=== MATERIAL PROVIDED ===

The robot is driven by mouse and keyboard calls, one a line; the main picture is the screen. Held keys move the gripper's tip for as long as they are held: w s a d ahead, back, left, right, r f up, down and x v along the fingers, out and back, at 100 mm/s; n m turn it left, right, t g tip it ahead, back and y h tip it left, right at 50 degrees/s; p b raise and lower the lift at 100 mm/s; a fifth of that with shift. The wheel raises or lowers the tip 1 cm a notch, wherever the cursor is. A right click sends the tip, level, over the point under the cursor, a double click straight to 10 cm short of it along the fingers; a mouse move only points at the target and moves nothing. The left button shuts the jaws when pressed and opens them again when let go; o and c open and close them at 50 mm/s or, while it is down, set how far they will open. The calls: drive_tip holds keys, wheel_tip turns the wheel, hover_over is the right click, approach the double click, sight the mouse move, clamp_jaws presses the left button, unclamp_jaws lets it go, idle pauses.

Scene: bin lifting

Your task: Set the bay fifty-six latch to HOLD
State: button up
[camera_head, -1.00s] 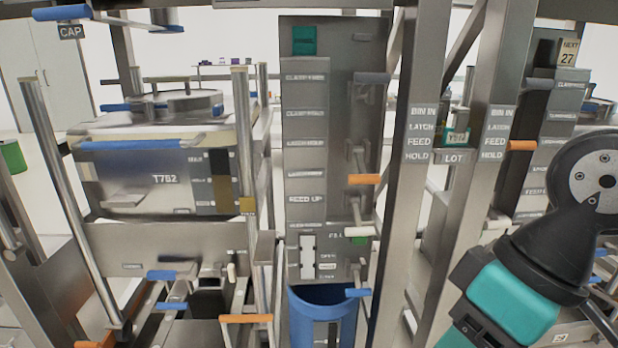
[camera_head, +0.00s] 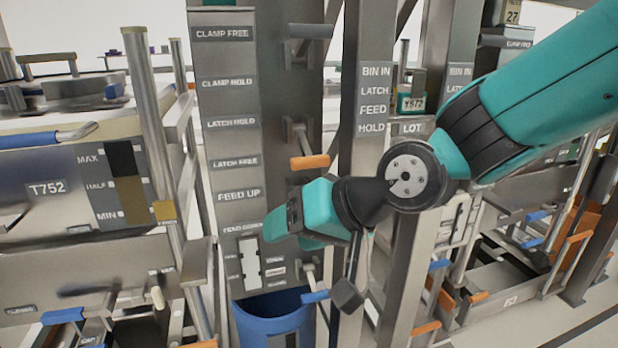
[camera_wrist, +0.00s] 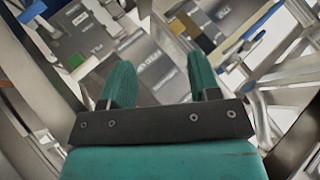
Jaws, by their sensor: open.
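A tall grey panel (camera_head: 216,65) carries label plates, including LATCH HOLD (camera_head: 232,123) and LATCH FREE (camera_head: 234,162). An orange-handled lever (camera_head: 310,162) is on its right side. Its handle is about level with the LATCH FREE plate. No number fifty-six is legible. My gripper (camera_head: 282,228) is in front of the lower panel, below the orange handle and apart from it in the picture. It partly covers the FEED DOWN plate. In the wrist view my gripper (camera_wrist: 160,72) has its two teal fingers spread, with nothing between them.
A grey post (camera_head: 372,60) stands just right of the panel. A metal bin marked T752 (camera_head: 50,188) is at the left, with an upright tube (camera_head: 146,110) beside it. A blue container (camera_head: 268,318) is beneath the panel.

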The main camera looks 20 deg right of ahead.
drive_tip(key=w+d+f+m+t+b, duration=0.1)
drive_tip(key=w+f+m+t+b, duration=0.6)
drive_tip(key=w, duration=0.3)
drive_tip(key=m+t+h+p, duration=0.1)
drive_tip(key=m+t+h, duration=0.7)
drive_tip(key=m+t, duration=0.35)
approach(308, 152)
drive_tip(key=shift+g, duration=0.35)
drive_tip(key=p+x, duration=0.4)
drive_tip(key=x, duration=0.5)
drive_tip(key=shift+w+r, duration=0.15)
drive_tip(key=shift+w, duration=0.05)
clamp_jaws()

=== PROBLEM STATEMENT ===
Every line above should be returned word for word, with the pictures left behind.

=== PROBLEM SOLUTION ===
The robot is driven by mouse and keyboard calls, one a line; the main picture is the screen. Held keys move the gripper's tip for as long as they are held: w s a d ahead, back, left, right, r f up, down and x v along the fingers, out and back, at 100 mm/s; n m turn it left, right, t g tip it ahead, back and y h tip it left, right at 50 degrees/s; p b raise and lower the lift at 100 mm/s; a fifth of that with shift. The wheel raises or lowers the tip 1 cm a notch, wherever the cursor is. A right click sends the tip, level, over the point under the cursor, a double click straight to 10 cm short of it along the fingers; a mouse move only points at the target and moves nothing. The left button shuts the jaws when pressed and opens them again when let go; o and c open and close them at 50 mm/s or, while it is down, set how far they will open. The calls: drive_tip holds keys, wheel_tip turns the wheel, hover_over is the right click, approach the double click, sight the mouse move, clamp_jaws presses the left button, unclamp_jaws lets it go, idle pauses.

Scene: bin lifting

Your task: Set the bay fifty-six latch to HOLD
State: button up
[camera_head, -1.00s] 
[camera_head, +0.00s] 
[camera_wrist, +0.00s] 
Jaws, by their sensor: open.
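A tall grey panel (camera_head: 216,65) carries label plates, including LATCH HOLD (camera_head: 232,123) and LATCH FREE (camera_head: 234,162). An orange-handled lever (camera_head: 310,162) is on its right side. Its handle is about level with the LATCH FREE plate. No number fifty-six is legible. My gripper (camera_head: 282,228) is in front of the lower panel, below the orange handle and apart from it in the picture. It partly covers the FEED DOWN plate. In the wrist view my gripper (camera_wrist: 160,72) has its two teal fingers spread, with nothing between them.
A grey post (camera_head: 372,60) stands just right of the panel. A metal bin marked T752 (camera_head: 50,188) is at the left, with an upright tube (camera_head: 146,110) beside it. A blue container (camera_head: 268,318) is beneath the panel.

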The main camera looks 20 deg right of ahead.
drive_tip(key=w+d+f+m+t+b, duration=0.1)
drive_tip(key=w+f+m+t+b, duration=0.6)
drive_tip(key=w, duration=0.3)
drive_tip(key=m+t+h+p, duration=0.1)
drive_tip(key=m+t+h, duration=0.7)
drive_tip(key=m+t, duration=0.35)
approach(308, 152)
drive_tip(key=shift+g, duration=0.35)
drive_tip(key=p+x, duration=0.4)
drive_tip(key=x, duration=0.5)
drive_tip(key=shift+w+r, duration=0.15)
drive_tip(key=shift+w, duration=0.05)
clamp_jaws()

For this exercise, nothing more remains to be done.